El campesino me miró con sus ojos inquietos y repuso:

 

-Para que nazca el trigo.

– ¿Y para qué quiere que nazca el trigo?

-Para hacer pan.

-¿Y por qué tiene necesidad de hacer pan?

-Para vivir.

-Pero, ¿para qué vivir?

 

A esta pregunta el hombre bajó la cabeza y reanudó su paciente trabajo. El pie desnudo se apoyó de nuevo sobre el hierro, y la tierra se rompió y se hizo más oscura de repente. Repetí varias veces la pregunta, pero, como respuesta, sólo obtuve algunas malas miradas… El viento seguía riendo alrededor de mi cabeza. Me quité el sombrero y miré al cielo. Agucé el oído al sonido quejumbroso de la sirena de una fábrica. Tuve que volver a tomar el sendero y salir del campo. ¡Qué bella me pareció el agua en aquel momento! Anduve todavía un poco por la orilla, buscando con los ojos al tercer acusado. Los sauces, alineados en cuatro hileras, me acompañaban despacio e intentaban repetir las frases del viento. Había un prado cerca y, en el prado, una niña vestida de rojo estaba agachada cogiendo las últimas flores del verano. Yo deseaba solamente un ser,

pequeño o grande, que supiera hablar. ¿Qué me importaba todo lo demás? La niña era rubia, era pequeña, acaso era estúpida. Me bastaba que no fuera muda y no huyera. La llamé desde lejos, como se llama a los perros. Ella levantó su carita de las flores, me miró sonriendo y dio un paso o dos hacia mí. Apenas estuve a su lado, repetí la necesaria pregunta:

 

– ¿Por qué haces eso?

La niña no se hizo rogar y contestó en seguida:

– Para hacer un ramo a la Virgen.

– ¿Y por qué quieres hacer un ramo a la Virgen?
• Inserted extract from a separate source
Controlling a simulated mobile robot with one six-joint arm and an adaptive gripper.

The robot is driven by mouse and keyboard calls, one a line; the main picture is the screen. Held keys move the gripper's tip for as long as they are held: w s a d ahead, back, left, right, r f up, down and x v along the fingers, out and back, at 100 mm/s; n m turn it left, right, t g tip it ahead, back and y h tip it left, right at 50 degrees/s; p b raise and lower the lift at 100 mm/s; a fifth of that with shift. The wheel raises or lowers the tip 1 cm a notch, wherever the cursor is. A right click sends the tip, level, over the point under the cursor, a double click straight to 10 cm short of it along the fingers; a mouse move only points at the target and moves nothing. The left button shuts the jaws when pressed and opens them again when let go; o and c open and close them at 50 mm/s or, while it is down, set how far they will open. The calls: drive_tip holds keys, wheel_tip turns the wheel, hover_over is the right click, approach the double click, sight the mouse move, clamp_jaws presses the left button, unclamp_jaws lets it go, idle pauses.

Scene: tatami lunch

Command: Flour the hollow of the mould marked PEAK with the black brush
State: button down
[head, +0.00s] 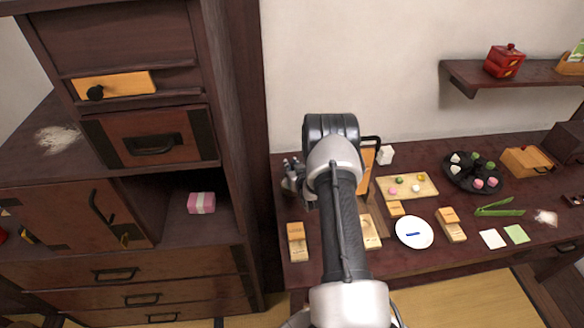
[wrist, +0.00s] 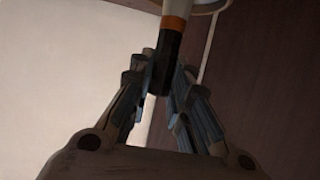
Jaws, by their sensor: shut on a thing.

– Para que se acuerde de mí.

– Pero, ¿por qué quieres que se acuerde de ti?

– Para que me prepare un sitio en el Paraíso, cerca de Ella, para cuando yo esté muerta.

 

Bastaba traducir a lo absoluto las palabras de la niña rubia y eran una respuesta a lo que yo había preguntado. ¿Por qué actuaba de aquella manera la niña vestida de rojo? Para lograr el Paraíso. Vivía, pues, para prepararse a la muerte. Esta es una respuesta; una respuesta como no supieron darme los dos grandes ladrones del agua y de la tierra». O sea, el fin del hombre no son las cosas materiales, ni tampoco otra persona humana, ni siquiera la colectividad, la humanidad. Esas finalidades son tan chatas y pequeñas que no sacian el corazón humano. Venimos de Dios y sólo Dios puede darnos la felicidad. Y nos la da con la gracia santificante en esta vida que se convierte después en eternidad feliz.